§ Problem requirements
Write out the material below exactly, beginning at the line that contains "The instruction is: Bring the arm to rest" and ending with its last line, both ends included; write nothing else.

§ Provided data
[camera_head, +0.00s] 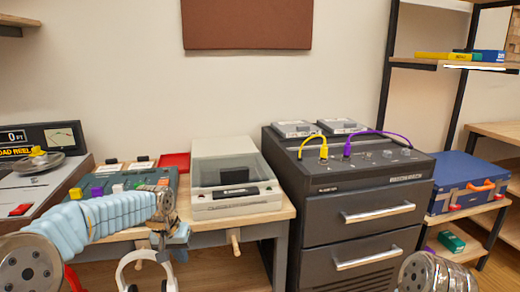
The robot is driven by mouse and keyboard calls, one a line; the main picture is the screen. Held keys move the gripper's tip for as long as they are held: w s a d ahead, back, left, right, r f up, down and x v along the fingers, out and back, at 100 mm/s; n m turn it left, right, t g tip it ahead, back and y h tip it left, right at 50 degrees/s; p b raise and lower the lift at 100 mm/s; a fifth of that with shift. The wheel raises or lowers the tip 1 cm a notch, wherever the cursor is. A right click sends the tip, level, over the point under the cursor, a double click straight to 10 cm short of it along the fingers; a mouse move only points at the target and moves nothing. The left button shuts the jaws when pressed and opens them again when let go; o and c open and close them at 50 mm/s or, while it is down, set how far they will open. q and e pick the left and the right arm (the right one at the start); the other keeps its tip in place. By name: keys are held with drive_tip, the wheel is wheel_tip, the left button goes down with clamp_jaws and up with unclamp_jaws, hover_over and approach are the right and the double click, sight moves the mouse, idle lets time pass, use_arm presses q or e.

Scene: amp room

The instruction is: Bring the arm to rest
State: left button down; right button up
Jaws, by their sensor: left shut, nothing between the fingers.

§ Problem solution
The instruction is: Bring the arm to rest
State: left button down; right button up
Jaws, by their sensor: left shut, nothing between the fingers.

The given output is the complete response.